Unintended 2nd Order SQL Injection

Why I am not afraid of the AI / Big Data / Cloud powered robot apocalypse.

SQL order injection means to run custom SQL queries through web interfaces because the input to the intended query is not sanitized, like appending the infamous ‘ OR ‘1’=’1 to a user name or search term. It is 2nd order when the offending string comes from the database, not from user input. So you would for example register a new user that is named admin ‘ OR ‘1’=’1. If you want to play with that register at hackthebox.eu, download sqlmap, write your Python scripts.

I have accepted a benign version of 2nd order SQL injection as a fact of life. Our company name has an ampersand in it, and now and then the company name gets truncated at the ampersand. Very cautious IT systems don’t even accept this hacker company name.

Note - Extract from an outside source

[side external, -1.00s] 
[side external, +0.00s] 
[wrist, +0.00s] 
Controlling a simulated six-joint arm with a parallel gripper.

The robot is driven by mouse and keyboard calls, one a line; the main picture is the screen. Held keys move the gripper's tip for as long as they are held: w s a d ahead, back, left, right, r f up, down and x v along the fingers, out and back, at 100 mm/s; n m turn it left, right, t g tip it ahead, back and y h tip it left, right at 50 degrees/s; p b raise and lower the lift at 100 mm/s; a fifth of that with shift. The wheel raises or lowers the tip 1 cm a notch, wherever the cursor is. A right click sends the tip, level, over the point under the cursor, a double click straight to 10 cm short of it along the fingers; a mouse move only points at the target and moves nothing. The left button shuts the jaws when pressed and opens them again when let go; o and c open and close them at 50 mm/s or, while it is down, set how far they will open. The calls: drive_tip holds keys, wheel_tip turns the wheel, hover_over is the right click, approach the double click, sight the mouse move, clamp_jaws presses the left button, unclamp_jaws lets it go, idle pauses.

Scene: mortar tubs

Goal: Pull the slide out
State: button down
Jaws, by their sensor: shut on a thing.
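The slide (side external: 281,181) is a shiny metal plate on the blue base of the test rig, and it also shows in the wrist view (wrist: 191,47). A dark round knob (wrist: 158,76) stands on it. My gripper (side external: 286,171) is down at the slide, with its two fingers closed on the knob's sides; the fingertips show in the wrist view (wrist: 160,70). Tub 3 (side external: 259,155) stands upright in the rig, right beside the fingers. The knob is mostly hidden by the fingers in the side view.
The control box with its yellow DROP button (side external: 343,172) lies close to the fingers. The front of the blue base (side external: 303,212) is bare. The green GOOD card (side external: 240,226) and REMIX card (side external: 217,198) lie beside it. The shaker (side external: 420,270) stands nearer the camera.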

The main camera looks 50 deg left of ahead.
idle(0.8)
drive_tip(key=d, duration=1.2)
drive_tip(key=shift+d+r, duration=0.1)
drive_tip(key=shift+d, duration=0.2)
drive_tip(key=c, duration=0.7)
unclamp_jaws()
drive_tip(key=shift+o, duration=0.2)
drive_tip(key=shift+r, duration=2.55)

But it seems the (AI / Big Data / cloud powered) security filters get better and better. A parcel service messed up delivery in an interesting way:

Item 1 was delivered to a wrong address – not related to us in way any, but contact’s first name was in the street name.

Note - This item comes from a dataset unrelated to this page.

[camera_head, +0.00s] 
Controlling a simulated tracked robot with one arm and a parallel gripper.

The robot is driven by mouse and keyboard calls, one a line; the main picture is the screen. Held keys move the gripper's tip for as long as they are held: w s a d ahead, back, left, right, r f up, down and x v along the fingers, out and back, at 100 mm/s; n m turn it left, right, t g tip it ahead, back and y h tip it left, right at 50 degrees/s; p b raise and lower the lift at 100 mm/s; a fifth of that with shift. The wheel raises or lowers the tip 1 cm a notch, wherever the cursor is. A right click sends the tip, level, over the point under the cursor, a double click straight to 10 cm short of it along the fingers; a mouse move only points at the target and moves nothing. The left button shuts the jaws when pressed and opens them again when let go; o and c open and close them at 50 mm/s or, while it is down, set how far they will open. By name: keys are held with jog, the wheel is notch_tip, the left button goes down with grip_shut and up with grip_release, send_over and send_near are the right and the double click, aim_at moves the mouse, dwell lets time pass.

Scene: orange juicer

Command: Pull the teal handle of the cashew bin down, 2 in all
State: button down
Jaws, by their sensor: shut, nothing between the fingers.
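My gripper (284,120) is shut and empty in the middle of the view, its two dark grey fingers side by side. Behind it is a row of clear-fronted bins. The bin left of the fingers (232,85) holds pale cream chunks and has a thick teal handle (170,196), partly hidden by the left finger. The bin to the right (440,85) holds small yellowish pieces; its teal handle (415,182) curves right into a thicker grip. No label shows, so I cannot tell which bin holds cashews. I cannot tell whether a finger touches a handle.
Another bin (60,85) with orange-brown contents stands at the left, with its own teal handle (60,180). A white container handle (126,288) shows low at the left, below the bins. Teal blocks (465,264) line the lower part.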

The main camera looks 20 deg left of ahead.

Item 2 was delivered to us, but the company name was  truncated to a single word – contact’s last name right before the ampersand.

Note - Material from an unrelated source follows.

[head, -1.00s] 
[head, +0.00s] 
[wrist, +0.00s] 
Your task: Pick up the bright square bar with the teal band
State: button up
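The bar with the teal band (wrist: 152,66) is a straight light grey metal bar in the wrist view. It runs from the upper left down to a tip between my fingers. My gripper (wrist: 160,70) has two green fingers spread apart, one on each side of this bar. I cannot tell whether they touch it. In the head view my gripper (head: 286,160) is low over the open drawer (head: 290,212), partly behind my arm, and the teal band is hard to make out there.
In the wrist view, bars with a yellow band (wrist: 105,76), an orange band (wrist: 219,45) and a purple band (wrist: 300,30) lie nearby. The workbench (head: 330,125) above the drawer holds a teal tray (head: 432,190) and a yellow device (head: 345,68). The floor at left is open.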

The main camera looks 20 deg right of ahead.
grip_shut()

Was this the time some backend systems got an update of their security filters? I also got a purchase order e-mail without an actual PO attachment, but the company name was  truncated at the ampersand.

Maybe it also helps that our location’s code changed three years ago. Hardly any organization could deal with the change without support tickets and hacks – big US-based data krakens as well as local suppliers. This will take a while – our IT department will have to setup your new zip code! … Says the company whose core business is shipping things, months after the release of the new zip code.

Google support was helpful, but it took me a lot of back and forth to get the zip code corrected in Google Maps. In the beginning they added to the new zip code to the street address as a workaround. The location shows the old code to this day – we are the only place with the ‘new’ ZIP code.

Making fun of these glitches is unfair. You rather recognize the exceptional error than the many digital processes that run flawlessly. As a network administrator you know this: People only notice you if things go wrong.

However, I’d appreciate if companies would be more humble. Every time I fight with a weird glitch in Big Corp’s systems I see their marketing messages on social media about this superior digital experience.

But …

Software and cathedrals are much the same – first we build them, then we pray
— Samuel T. Redwine Jr. [ref]


We build our computer (systems) the way we build our cities: over time, without a plan, on top of ruins.